You’ve got lots of projects coming up, are there any you are particularly excited about?
“There are three that I’m talking about a lot at the moment. The first ones called ‘The Baby in the Basket.’ It is a gothic horror set in 1940’s Scotland where we are going to be filming on location in a monastery, which I am very excited about because I have Scottish heritage myself so any opportunity to go to Scotland always feels really special. It is a very different role for me because I play a nun called Sister Agnes (it’s the lead role in the film). The concept is a baby is left in a basket on the steps of this monastery, we don’t know where the baby has come from so my character takes the baby in as her own and over time, she realises that this baby is the son of the Devil. It’s a very interesting story and I’m very excited because even though I’ve done a lot of horror before, this one feel very different; I am excited to see how people react to that. The next one is called ‘Mr Hyde: The Untold Story.’ Just like Winnie the Pooh, it is a modern retelling of classic characters Dr. Jekyll and Mr. Hyde. This story has a very big twist which I was not expecting. I am actually playing the villain which is fun because I don’t often get cast as the villain so when I do I get very excited. I’ve got some really cool action scenes that I’m really looking forward to as well. The third one that I am incredibly hyped about is called ‘Dying Breed’ it’s a Viking film about the end of the Slavic Paganism. It follows a group of Vikings who sailed to Scandinavia to find a safe haven but get shipwrecked on the English coast and come across a group of Saxons which includes my part, the lead female role of Mary. I am also co-producing the film so it’s kind of like my baby in a weird way. One of the reasons I love it so much is that it tells Ukrainians true history which I think (especially with the war going on) that it’s so important for this story to be told and to hear of how Ukraine was actually formed. It has such a rich beautiful history; I’m really excited for that to get into production. We’ve just had the movie picked up by a wonderful Swedish production company and we are talking about maybe filming in Sweden or Ireland which would just be amazing, this really feels like a dream come true.”

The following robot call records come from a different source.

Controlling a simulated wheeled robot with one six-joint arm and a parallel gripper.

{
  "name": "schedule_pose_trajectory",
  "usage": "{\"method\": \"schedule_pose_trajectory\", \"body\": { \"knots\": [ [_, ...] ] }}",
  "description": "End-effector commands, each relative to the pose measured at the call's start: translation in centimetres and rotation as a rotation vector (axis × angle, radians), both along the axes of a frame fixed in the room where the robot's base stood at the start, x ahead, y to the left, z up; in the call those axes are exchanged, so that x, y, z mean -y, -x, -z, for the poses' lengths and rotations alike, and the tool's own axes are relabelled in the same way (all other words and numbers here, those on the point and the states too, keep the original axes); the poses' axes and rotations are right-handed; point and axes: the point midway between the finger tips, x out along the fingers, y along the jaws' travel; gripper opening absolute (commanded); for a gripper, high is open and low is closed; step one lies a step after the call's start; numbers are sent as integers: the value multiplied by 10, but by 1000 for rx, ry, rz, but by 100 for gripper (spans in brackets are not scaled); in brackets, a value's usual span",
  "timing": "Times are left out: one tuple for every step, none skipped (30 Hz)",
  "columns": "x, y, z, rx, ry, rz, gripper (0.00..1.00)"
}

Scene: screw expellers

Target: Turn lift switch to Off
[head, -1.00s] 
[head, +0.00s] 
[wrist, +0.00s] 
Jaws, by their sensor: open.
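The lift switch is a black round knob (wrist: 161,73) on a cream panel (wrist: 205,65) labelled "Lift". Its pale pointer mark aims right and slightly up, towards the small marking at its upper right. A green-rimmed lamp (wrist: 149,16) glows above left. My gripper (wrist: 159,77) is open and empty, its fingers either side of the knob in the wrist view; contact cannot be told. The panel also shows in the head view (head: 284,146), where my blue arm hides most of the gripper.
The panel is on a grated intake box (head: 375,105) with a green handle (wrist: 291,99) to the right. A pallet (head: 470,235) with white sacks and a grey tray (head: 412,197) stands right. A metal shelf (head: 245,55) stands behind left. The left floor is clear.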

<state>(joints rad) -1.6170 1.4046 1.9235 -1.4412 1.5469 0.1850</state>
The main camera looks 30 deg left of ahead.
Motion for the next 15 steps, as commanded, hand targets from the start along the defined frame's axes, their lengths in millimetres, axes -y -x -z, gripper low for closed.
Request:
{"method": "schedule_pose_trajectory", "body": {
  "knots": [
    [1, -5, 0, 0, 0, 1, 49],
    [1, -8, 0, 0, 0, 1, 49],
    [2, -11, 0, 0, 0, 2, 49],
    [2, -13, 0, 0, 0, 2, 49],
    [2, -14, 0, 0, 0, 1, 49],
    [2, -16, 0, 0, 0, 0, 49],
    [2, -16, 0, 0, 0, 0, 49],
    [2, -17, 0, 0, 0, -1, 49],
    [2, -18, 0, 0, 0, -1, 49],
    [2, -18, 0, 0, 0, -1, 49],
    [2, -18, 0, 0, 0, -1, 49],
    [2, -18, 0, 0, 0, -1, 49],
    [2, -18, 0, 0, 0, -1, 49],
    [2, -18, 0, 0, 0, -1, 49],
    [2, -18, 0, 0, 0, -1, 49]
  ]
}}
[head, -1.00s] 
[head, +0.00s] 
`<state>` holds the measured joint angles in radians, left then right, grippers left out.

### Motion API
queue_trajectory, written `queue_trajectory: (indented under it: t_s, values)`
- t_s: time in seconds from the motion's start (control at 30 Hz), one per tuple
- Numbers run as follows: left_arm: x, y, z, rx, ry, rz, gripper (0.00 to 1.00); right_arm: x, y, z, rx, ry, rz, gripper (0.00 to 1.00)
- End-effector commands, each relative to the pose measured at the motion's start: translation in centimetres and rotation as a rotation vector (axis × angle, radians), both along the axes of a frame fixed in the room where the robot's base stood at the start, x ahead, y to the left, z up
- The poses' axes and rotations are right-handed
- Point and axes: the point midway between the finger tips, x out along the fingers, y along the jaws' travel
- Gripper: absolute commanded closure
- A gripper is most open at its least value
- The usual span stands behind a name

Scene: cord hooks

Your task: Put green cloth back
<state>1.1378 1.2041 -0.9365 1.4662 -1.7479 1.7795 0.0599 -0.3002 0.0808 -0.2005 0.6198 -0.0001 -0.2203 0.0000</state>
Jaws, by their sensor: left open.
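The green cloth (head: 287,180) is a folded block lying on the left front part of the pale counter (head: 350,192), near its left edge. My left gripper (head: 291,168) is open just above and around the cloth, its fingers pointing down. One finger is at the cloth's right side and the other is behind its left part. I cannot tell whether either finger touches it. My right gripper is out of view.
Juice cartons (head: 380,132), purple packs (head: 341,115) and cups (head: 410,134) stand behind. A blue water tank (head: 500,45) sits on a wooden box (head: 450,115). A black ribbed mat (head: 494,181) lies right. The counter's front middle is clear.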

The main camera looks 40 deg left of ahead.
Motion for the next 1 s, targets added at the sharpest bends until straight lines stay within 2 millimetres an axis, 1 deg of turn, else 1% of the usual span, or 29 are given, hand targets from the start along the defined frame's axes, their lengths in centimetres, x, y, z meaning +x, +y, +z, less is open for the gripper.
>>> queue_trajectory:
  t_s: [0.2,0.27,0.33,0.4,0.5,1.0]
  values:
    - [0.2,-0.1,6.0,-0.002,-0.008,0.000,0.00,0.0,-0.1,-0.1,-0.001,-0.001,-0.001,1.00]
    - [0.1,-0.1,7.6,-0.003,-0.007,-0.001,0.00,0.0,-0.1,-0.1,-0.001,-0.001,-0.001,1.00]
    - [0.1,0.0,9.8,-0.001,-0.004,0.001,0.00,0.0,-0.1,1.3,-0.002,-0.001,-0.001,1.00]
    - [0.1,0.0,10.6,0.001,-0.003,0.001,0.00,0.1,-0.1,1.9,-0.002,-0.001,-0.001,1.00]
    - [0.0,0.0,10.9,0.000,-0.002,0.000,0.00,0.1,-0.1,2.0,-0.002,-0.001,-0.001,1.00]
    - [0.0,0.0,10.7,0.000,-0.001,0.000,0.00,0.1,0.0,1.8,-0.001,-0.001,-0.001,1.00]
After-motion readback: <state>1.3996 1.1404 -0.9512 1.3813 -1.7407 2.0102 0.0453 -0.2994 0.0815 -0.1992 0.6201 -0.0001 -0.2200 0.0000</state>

It must be exhilarating when all the projects are so different.
“I think that’s what I’m really excited about. I’ve been really lucky that I’ve done loads of horror films, but I’ve also done Sci-fi, comedies, action, dramas etc. a little bit of everything. Moving forward I want to actively make sure I have the opportunity to do as many different genres as possible because I am aware that you can be put in a box sometimes and I am genuinely passionate about so many different genres. That’s why it’s those three [films] I’m most excited for. Even though “The Baby in the Basket” is a gothic horror, it is very psychological so it’s more in the thriller territory. ‘Mr Hyde’ is kind of an action drama, and ‘Dying Breed’ is kind of a romance, drama, action, mediaeval film; it’s got everything in there. I think it will be good fun and it’s a really nice range to have lots of different characters to be able to play.”